If you stray from your path, you'll be able to get a new window via the wi-fi network. If everyone's car has gps and is connected to the wi-fi network, the central computer will also be able to monitor the flow of traffic and make adjustments to your itinerary in real-time. Essentially, the traffic computer will be solving a large system of linear, and possibly non-linear, constraints in real-time. Lots of fun... and think of how much more efficient travel will be!! If someone wants to secure funding, count me in.
Spellchecker Finally Finished
Nov 18, 2003
After a large, countable number of interruptions, I've finally completed the spellchecker.

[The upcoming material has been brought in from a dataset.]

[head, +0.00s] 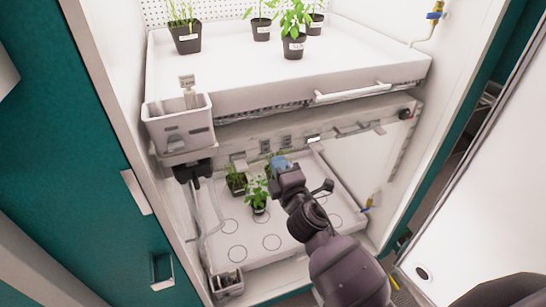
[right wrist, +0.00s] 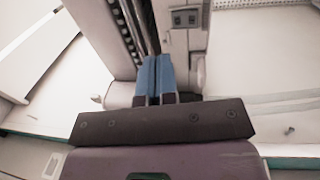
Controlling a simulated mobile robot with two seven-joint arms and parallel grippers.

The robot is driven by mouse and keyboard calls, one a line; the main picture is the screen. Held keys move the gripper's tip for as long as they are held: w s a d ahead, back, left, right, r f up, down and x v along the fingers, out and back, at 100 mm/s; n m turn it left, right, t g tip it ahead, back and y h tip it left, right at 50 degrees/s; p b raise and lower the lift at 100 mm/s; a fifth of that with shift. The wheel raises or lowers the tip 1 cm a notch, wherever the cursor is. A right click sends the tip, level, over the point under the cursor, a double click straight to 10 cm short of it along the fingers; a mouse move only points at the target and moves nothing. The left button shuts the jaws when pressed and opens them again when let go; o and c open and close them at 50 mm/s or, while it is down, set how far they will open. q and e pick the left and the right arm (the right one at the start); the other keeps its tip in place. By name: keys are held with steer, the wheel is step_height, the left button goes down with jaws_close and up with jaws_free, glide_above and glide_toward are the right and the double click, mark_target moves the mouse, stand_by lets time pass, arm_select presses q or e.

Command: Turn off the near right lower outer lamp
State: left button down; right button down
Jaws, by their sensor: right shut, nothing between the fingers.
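The lamp unit (head: 225,143) of the lower chamber hangs under the upper shelf, with several small switches (head: 287,141) along its front edge. I cannot tell for sure which one belongs to the near right lower outer lamp. My right gripper (head: 279,162) is shut and empty, its blue fingertips just below this row of switches. In the right wrist view the shut blue fingers (right wrist: 155,80) point at the underside of the lamp fittings. A grey switch plate (right wrist: 186,18) shows beyond them, apart from the fingertips. My left gripper is out of view.
Potted seedlings (head: 258,194) stand on the lower tray (head: 238,253) beneath my right arm. The upper tray (head: 240,95) holds more pots. A white box (head: 178,124) hangs at the left. The open white door (head: 480,190) stands at the right.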

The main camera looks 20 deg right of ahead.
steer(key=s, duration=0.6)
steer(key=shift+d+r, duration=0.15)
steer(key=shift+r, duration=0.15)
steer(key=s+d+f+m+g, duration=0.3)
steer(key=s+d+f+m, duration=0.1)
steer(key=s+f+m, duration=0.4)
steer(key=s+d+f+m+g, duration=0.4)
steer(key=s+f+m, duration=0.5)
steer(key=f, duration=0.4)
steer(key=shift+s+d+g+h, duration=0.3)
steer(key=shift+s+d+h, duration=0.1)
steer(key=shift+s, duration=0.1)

I tested the word 'dooty' on several search engines to see how they handled that misspelling. Here's what I got:
Source | Result | |
Alltheweb | booty | |
Altavista | dhooti | |
Gigablast | door | |
doody | ||
Microsoft Word | Doty | |
Teoma | doty | |
Wisenut | N/A (no spellchecker) |
So there is no one way to code a spellchecker. It's a guessing game. And, hey Wisenut, want to license a good spellchecker for cheap? Let me know.
Gigablast uses its cached web pages to generate its dictionary instead of the query logs. When a word or phrase is not found in the dictionary, Gigablast replaces it with the closest match in the dictionary. If multiple words or phrases are equally close, then Gigablast resorts to a popularity ranking.

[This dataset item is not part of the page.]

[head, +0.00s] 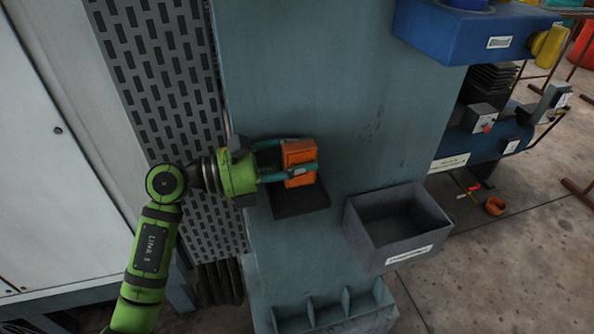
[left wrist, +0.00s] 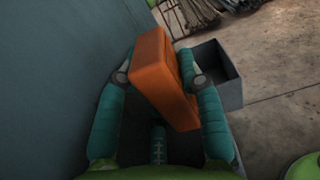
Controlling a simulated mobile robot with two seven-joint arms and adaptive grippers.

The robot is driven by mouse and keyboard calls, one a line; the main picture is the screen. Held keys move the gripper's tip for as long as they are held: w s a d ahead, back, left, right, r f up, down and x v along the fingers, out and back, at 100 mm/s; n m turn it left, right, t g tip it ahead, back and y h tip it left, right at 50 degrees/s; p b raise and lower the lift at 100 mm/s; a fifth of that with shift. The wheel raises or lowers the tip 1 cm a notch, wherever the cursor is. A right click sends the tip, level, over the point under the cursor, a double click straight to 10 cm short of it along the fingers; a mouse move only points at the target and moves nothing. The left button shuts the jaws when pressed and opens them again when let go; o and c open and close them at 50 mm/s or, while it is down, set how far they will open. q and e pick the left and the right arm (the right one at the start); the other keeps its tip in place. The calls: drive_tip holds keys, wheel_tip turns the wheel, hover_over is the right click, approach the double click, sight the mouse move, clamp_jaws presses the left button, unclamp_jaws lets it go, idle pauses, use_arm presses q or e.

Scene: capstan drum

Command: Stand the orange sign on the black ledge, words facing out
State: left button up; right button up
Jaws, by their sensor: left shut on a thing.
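The orange sign (head: 299,160) is a small upright block held between the teal fingers of my left gripper (head: 290,160). The black ledge (head: 300,201) sticks out from the grey-blue panel just below it. In the head view the sign's lower end is over the ledge; I cannot tell whether they touch. In the left wrist view the orange sign (left wrist: 163,78) looks tilted between the fingers of the gripper (left wrist: 160,78), and a plain face shows. No words can be read on it. My right gripper is not in view.
A grey open bin (head: 397,226) with a white label is fixed right of the ledge; it shows in the left wrist view too (left wrist: 229,92). A perforated grey panel (head: 160,60) stands at the left. A blue machine (head: 470,35) is at the upper right. Bare panel lies above the ledge.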

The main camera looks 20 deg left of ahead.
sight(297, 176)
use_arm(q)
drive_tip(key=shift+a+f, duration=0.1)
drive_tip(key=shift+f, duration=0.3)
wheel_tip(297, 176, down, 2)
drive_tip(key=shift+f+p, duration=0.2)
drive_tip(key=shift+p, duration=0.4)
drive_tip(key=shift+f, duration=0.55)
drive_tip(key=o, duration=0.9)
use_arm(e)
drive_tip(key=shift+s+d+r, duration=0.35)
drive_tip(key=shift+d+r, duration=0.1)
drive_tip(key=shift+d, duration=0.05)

One interesting thing I noticed is that in Google's spellchecker you must at least get the first letter of the word correct, otherwise, Google will not be able to recommend the correct spelling. I made Gigablast this way too, because it really cuts down on the number of words it has to search to come up with a recommendation. This also allows you to have an extremely large dictionary distributed amongst several machines, where each machine is responsible for a letter.
Also of note: I am planning on purchasing the hardware required for achieving a 5 billion document index capable of serving hundreds of queries per second within the next 12 months. Wish me luck... and thanks for using Gigablast.
Spiders On Again
Nov 10, 2003
After updating the spider code I've reactivated the spiders. Gigablast should be able to spider at a faster rate with even less impact on query response time than before. So add your urls now while the addings good.
Going For Speed
Nov 3, 2003
I've finally got around to working on Gigablast's distributed caches. It was not doing a lot of caching before. The new cache class I rigged up has no memory fragmentation and minimal record overhead. It is vurhy nice.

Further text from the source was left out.